┌──
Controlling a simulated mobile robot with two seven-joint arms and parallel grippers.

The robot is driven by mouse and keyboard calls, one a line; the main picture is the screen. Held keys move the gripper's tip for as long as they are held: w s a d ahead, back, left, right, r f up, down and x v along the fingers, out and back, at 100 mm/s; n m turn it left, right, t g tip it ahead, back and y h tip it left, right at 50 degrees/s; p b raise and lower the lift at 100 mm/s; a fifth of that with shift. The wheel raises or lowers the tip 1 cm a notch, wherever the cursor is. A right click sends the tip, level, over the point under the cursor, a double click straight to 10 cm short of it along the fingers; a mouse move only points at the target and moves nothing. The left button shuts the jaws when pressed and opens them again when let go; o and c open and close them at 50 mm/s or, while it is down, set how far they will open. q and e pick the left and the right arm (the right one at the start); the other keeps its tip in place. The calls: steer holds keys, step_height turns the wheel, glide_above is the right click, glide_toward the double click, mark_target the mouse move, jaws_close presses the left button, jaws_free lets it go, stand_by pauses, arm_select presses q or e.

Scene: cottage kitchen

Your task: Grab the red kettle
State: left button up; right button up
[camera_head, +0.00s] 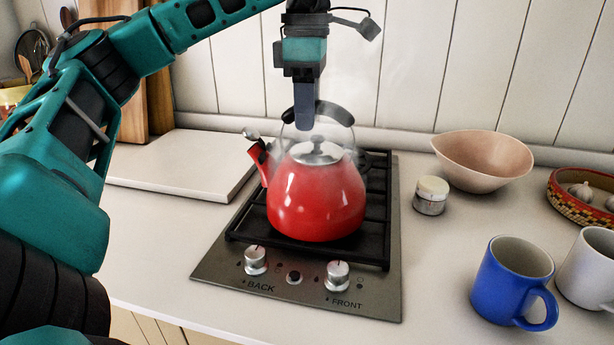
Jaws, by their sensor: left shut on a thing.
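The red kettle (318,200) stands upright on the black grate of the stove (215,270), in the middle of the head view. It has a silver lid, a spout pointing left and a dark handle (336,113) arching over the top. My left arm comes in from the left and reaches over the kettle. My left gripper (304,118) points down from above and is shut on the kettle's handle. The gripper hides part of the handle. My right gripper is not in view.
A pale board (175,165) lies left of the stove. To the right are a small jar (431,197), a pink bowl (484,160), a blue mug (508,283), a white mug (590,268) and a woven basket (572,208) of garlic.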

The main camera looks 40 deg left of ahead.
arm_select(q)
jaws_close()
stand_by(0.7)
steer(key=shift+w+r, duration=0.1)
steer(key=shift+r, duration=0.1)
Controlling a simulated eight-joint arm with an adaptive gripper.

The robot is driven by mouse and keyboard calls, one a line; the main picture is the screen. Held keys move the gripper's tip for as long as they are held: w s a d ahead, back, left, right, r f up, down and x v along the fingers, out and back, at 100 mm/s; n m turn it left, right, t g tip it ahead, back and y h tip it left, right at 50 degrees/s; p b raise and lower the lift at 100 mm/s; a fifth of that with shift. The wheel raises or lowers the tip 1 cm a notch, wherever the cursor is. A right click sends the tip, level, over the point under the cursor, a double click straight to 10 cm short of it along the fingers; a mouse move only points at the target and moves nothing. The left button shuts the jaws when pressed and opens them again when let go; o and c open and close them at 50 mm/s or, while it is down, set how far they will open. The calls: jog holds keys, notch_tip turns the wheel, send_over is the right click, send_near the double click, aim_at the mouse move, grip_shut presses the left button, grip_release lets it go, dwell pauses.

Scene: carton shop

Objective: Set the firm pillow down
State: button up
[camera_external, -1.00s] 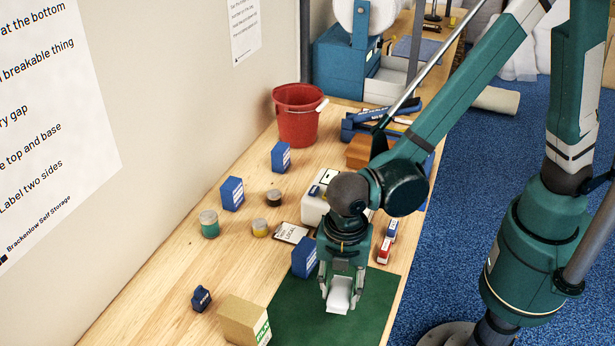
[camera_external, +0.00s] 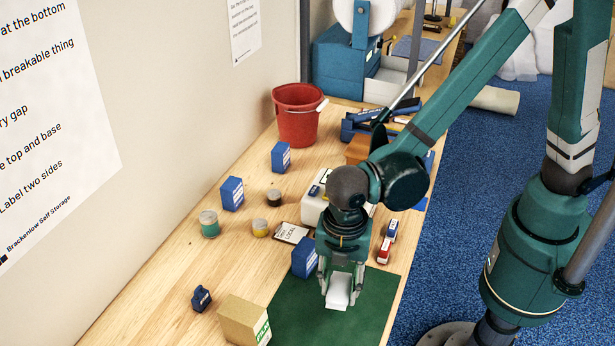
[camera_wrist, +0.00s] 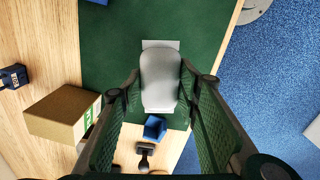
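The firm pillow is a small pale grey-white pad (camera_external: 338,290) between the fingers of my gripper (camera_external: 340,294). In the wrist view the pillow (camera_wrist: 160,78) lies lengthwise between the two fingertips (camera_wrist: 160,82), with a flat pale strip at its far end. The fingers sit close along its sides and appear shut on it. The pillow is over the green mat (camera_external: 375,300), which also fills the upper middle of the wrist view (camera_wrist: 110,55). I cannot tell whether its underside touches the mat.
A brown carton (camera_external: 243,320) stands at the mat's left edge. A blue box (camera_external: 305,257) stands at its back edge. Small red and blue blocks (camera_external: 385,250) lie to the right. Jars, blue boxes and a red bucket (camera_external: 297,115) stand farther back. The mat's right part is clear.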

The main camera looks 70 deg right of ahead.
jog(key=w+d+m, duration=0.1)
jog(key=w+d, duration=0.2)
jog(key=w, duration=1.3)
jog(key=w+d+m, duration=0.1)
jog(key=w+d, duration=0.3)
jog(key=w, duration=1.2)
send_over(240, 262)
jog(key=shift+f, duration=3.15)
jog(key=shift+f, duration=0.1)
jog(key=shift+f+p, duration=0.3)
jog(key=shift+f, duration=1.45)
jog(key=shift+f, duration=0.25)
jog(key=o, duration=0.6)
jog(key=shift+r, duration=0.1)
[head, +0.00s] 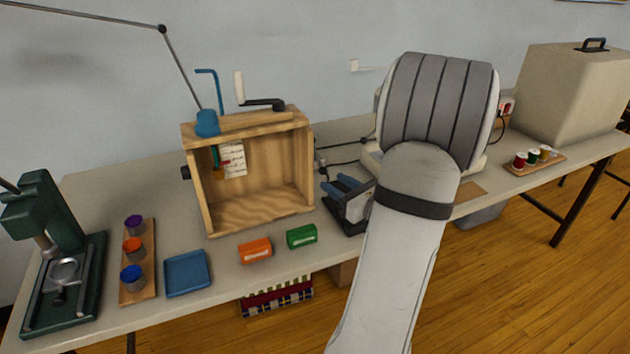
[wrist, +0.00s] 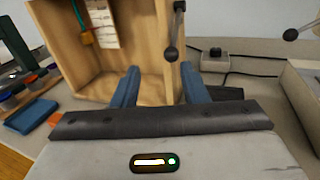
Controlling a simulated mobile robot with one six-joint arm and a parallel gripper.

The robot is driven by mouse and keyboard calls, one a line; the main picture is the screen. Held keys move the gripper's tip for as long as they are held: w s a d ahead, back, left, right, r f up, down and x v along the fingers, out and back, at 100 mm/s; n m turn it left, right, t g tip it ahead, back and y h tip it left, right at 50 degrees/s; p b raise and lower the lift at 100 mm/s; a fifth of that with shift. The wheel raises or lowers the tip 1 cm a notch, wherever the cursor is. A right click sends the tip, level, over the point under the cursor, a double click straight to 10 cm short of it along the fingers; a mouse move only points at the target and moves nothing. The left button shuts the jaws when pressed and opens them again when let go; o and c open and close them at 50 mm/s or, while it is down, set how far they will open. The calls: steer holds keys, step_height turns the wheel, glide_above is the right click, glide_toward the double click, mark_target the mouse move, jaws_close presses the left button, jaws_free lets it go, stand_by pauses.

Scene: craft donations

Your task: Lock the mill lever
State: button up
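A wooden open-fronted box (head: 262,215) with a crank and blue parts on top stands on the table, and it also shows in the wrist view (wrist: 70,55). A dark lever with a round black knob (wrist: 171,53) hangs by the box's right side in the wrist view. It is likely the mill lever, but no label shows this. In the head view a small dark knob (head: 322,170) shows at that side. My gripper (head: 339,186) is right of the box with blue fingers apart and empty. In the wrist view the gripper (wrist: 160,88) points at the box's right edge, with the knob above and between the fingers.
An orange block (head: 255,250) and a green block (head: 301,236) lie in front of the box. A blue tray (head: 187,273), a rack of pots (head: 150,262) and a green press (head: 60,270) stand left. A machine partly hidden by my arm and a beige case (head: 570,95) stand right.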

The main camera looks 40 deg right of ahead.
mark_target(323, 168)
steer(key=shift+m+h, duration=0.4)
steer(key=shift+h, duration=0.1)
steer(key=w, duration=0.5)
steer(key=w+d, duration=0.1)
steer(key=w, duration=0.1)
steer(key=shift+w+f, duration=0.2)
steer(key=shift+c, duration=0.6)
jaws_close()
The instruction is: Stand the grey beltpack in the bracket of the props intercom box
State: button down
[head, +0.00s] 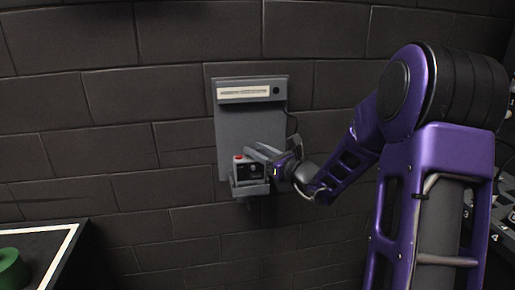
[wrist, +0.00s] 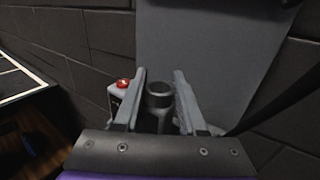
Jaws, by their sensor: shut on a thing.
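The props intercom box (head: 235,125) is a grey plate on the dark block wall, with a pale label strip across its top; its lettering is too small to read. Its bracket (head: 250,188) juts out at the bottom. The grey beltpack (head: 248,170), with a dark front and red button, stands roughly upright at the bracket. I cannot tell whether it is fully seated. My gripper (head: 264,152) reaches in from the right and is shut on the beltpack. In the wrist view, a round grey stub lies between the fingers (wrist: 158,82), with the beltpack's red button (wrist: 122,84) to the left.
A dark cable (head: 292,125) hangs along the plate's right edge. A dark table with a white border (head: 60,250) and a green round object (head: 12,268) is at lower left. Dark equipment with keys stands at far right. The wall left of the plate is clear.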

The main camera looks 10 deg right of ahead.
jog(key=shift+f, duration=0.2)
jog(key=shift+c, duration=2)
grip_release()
└──
What the exercise asks
Lines that hold the word "mobile" are the ones to return, every one of them.

Output for this task
Controlling a simulated mobile robot with two seven-joint arms and parallel grippers.
Controlling a simulated mobile robot with one six-joint arm and a parallel gripper.

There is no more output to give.